Participation allows your children to put into action your Instruction and Examples; giving you the opportunity for coaching in their lives. Participation also allows them to discover the gifts and talents that God has given to them. There is no greater place to get involved than with your children in your church.

Moving to the next level

Accomplishment and achievement come from passing tests. Education is standardized and finalized through testing. In life we consistently face challenges that require us to use what we have been taught. We are stretched and sometimes pushed to our limits. As parents we need to prepare our children for the tests of both school and life. We also need to do some of the testing ourselves.

Responsibility comes with trust. Responsibilities are given to us because people believe that we can be trusted to handle what is being asked of us. Put your children to the test. Challenge them by trusting them to do what they are supposed to. Reward them when they come through and discipline them when they miss the mark.

It is easy to give things to children for our own convenience but there are certain possessions and events in their lives that should be privileges that have been earned through trust, maturity and achievement.

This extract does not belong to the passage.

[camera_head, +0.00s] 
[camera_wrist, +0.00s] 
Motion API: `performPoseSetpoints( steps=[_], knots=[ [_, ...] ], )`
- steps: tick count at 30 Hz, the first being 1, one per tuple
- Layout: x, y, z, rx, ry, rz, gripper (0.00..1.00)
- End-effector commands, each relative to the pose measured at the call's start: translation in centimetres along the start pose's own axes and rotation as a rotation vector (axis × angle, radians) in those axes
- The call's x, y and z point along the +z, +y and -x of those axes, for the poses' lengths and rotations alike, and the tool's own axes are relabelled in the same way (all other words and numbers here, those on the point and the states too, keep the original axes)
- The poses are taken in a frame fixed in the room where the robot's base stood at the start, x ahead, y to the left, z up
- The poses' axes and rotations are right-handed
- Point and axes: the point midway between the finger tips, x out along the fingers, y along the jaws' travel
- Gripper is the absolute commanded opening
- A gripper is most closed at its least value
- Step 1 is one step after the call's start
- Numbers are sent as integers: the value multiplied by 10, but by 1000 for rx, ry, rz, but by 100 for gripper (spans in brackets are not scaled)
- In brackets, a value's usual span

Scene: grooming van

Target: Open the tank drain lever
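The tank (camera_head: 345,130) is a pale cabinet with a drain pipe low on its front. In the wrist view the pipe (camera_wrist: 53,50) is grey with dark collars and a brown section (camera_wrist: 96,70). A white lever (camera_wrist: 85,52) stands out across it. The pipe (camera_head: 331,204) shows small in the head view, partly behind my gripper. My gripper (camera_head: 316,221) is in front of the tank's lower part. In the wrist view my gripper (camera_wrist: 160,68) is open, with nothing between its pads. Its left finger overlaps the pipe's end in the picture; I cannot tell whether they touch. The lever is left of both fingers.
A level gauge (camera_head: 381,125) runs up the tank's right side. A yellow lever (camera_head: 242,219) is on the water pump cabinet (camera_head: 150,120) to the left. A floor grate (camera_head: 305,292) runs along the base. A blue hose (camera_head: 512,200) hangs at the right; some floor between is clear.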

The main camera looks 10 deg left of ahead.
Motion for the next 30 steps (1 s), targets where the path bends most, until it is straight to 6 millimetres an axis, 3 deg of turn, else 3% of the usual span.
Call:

Don’t miss the opportunity to give your children the ability to grow up in your eyes and in their own by testing them.

Conclusion

In one moment you will be reading “What to expect when you are expecting” and in the figurative blink of an eye you will be ordering graduation announcements. It is the time in between that you have to perform Proverbs 22:6.

So…

  • Love them unconditionally but not blindly
  • Pray for them unceasingly
  • Give them the understanding and wisdom for the decisions life brings them
  • Live like Christ in front of them
  • Encourage them, instruct them, discipline them and correct them
  • Remember you are raising the next generation (not babysitting)

You won’t do everything right – there is grace for parents too. Setting your children up for success is not about perfection it’s about love, choices and relationships. May your children be blessed and may they come to know Jesus Christ as Savior and Lord.